Let F be the modulus of the least force parallel to the plane, $\alpha$ be the angle of inclination.

Let the x-axis be directed along the plane upwards, y-axis be perpendicular to x-axis and also directed upwards. If F is the least force needed to begin the motion, the acceleration will be 0.
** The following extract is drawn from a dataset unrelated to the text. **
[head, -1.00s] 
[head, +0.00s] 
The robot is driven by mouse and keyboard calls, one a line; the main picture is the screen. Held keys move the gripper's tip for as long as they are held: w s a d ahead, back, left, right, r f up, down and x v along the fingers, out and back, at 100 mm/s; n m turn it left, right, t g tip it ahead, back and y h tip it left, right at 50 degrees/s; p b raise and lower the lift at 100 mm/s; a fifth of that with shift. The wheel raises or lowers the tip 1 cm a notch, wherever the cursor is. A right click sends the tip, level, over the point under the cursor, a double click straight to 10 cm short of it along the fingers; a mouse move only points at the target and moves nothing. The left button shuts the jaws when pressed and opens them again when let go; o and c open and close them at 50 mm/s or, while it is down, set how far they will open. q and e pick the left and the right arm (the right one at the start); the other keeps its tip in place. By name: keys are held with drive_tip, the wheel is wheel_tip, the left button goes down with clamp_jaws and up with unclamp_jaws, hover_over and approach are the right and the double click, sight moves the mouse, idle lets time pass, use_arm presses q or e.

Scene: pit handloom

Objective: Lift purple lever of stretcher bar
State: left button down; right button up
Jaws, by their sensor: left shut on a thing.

x-axis: $F -mg\sin\alpha -\mu N = 0.$

y-axis: $N - mg\cos\alpha = 0,$ therefore $N = mg\cos\alpha.$

So $F - mg\sin\alpha -\mu mg\cos\alpha = 0 \Rightarrow \mu = \dfrac{F-mg\sin\alpha}{mg\cos\alpha} = \dfrac{10\,\mathrm{N} - 10\,\mathrm{kg}\cdot10\,\mathrm{N/kg}\cdot\sin30^\circ}{10\,\mathrm{kg}\cdot10\,\mathrm{N/kg}\cdot\cos30^\circ} < 0 !!!$

So it is a mistake in the problem situation, because 10 N is less than the component of gravitational force.

If F = 100 N, then

$\mu = \dfrac{F-mg\sin\alpha}{mg\cos\alpha} = \dfrac{100\,\mathrm{N} - 10\,\mathrm{kg}\cdot10\,\mathrm{N/kg}\cdot\sin30^\circ}{10\,\mathrm{kg}\cdot10\,\mathrm{N/kg}\cdot\cos30^\circ} = 0.58$ , it's a realistic value.